#### Given data
——————
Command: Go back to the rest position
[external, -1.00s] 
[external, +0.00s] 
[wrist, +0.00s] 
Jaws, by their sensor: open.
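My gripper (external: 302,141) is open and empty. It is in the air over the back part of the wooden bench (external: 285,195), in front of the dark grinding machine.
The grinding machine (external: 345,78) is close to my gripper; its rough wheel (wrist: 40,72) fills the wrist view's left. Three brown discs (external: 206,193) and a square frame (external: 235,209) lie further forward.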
——————
#### Problem to work on
Starting at the first line of the material above, reproduce each line exactly up to and including the line with "[wrist, +0.00s]".

#### Final result
Command: Go back to the rest position
[external, -1.00s] 
[external, +0.00s] 
[wrist, +0.00s] 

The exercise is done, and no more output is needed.